→ **Given instruction**
Each line in the entries below that holds the string "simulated" is to be listed.

Source data:
━━━━━━

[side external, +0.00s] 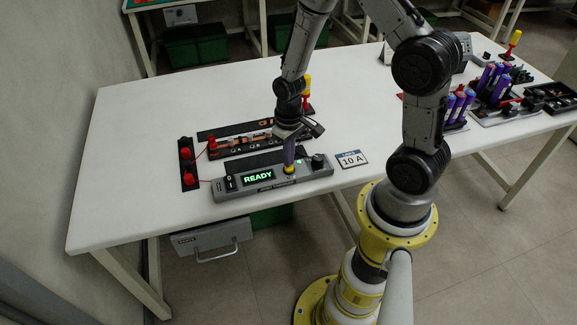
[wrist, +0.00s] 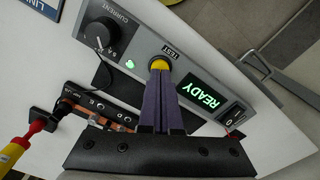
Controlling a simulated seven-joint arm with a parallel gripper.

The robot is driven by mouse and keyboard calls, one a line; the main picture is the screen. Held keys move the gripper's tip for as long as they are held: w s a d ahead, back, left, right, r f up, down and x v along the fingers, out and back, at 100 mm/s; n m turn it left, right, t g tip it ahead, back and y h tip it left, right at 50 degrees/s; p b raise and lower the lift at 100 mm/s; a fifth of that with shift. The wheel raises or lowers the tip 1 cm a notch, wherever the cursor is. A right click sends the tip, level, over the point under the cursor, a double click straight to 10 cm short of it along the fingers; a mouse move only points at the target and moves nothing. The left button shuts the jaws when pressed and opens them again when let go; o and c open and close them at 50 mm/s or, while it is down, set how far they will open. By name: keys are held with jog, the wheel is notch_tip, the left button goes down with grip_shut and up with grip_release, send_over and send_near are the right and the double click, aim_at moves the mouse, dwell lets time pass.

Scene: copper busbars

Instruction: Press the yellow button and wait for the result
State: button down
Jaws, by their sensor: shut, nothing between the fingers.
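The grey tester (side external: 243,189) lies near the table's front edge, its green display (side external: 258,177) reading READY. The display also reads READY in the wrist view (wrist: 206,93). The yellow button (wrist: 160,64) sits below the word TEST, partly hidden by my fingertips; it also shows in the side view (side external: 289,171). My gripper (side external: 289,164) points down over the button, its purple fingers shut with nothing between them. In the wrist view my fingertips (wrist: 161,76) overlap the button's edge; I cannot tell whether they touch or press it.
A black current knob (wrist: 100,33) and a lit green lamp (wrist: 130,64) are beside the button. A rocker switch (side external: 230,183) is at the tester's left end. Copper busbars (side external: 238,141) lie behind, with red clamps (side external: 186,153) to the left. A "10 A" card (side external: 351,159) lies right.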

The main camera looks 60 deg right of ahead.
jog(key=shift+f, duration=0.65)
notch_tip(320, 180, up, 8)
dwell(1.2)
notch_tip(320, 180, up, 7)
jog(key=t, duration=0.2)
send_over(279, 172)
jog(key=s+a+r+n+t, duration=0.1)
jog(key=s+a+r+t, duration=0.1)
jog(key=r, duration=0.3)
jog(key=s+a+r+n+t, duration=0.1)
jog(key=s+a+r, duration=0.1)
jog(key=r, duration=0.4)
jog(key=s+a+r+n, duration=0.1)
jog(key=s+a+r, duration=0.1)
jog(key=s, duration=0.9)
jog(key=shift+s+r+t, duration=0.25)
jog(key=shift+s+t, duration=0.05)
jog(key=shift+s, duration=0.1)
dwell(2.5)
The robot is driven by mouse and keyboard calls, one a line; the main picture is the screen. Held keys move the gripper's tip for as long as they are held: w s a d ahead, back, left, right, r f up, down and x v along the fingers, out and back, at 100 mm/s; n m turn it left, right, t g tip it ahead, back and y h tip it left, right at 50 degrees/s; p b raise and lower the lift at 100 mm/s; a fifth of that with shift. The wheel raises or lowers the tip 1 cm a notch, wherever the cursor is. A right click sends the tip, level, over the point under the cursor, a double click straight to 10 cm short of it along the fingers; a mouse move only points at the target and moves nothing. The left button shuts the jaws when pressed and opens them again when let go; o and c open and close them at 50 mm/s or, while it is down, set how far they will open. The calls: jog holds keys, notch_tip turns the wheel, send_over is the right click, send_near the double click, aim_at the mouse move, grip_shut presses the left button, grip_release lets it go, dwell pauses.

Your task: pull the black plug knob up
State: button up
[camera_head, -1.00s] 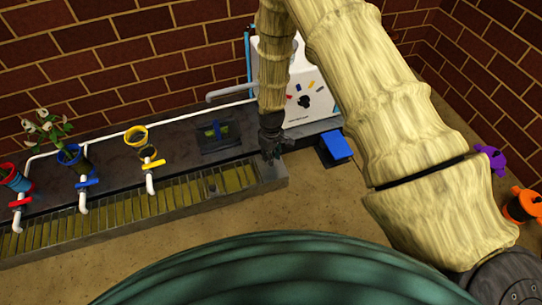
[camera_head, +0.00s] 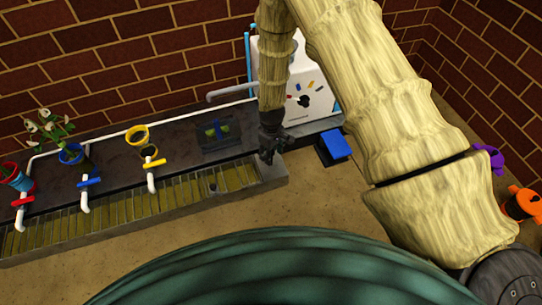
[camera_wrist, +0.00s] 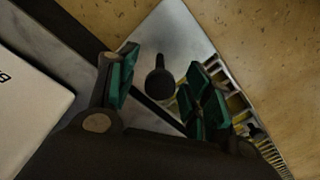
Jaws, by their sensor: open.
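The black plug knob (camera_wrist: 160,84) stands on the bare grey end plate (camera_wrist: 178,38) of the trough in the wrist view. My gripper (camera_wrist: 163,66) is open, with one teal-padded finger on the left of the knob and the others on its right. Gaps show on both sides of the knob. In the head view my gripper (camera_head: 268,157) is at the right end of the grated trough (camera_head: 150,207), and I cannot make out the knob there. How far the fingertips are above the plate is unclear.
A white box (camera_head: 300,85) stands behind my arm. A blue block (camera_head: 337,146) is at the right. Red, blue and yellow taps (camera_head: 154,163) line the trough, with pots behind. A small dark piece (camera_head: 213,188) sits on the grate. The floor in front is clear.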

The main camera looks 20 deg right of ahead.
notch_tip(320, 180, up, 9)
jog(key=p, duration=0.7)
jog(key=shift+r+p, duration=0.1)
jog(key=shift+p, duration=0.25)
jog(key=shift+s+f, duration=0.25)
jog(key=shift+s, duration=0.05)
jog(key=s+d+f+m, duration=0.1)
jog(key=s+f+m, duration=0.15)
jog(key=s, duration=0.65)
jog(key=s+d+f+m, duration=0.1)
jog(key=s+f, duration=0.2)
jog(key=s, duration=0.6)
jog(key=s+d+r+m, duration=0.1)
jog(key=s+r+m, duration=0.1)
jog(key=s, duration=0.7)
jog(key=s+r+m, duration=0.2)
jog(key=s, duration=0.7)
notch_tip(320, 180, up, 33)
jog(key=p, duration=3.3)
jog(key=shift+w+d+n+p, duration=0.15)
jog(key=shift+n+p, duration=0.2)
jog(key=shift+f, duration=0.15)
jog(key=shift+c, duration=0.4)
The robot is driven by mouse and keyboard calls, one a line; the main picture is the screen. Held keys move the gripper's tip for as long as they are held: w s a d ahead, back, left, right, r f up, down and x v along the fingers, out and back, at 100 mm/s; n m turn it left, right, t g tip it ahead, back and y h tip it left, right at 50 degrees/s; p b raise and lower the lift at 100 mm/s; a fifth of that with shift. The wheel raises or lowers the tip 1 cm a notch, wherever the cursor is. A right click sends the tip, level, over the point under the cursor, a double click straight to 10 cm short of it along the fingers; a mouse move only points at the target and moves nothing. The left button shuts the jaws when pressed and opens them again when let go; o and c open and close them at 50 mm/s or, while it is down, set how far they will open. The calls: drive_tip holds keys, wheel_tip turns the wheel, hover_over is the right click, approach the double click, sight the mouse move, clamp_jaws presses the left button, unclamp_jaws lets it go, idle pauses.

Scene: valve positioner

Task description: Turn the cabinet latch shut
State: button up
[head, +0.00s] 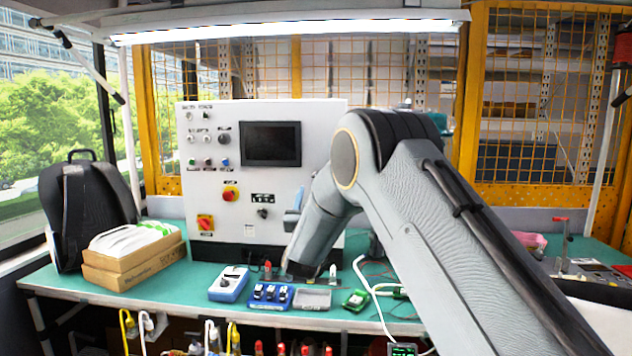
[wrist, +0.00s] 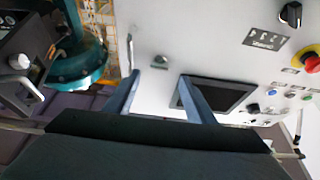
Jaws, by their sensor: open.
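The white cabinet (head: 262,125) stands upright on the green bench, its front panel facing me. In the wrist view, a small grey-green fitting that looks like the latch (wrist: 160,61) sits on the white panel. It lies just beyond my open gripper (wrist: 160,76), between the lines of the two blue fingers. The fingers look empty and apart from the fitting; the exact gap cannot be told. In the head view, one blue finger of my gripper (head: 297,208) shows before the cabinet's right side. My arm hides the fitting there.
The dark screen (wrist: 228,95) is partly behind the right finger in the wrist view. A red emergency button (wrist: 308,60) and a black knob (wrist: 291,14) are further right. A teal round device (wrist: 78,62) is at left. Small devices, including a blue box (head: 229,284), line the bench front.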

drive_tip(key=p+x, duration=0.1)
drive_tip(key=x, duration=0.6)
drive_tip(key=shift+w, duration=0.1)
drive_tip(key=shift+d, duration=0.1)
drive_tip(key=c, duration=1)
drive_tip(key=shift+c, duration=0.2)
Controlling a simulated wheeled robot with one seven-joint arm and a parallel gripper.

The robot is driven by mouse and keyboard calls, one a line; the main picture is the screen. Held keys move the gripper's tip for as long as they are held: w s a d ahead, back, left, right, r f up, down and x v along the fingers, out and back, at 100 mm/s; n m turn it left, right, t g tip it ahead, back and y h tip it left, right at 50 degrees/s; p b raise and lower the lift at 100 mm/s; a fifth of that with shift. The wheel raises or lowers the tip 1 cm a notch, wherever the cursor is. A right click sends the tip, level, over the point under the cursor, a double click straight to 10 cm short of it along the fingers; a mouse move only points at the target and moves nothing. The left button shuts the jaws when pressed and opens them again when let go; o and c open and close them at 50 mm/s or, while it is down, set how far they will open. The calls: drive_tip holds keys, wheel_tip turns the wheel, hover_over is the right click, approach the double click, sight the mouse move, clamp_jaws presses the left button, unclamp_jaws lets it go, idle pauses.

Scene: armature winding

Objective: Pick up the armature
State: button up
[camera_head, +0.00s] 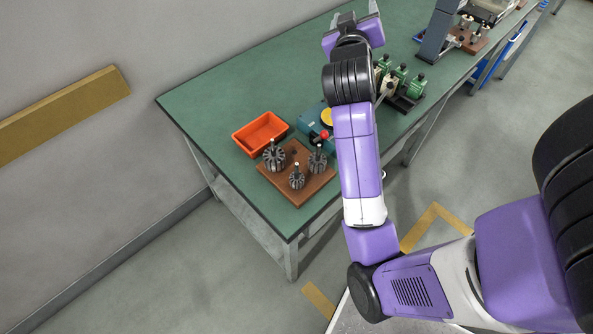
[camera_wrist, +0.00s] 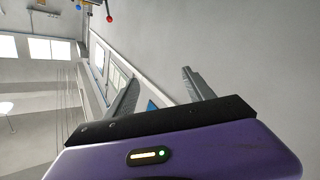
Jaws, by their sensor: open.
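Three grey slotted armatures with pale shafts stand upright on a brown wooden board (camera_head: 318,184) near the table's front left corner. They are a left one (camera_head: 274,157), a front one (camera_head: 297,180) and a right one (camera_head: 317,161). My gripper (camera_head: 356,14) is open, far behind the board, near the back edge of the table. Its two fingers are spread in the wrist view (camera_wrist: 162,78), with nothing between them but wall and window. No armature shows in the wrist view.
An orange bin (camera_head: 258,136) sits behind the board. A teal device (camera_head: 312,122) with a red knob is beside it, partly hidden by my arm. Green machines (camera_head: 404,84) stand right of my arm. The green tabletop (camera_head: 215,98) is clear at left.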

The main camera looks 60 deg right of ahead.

━━━━━━

→ **Response to the task**
Controlling a simulated seven-joint arm with a parallel gripper.
Controlling a simulated wheeled robot with one seven-joint arm and a parallel gripper.

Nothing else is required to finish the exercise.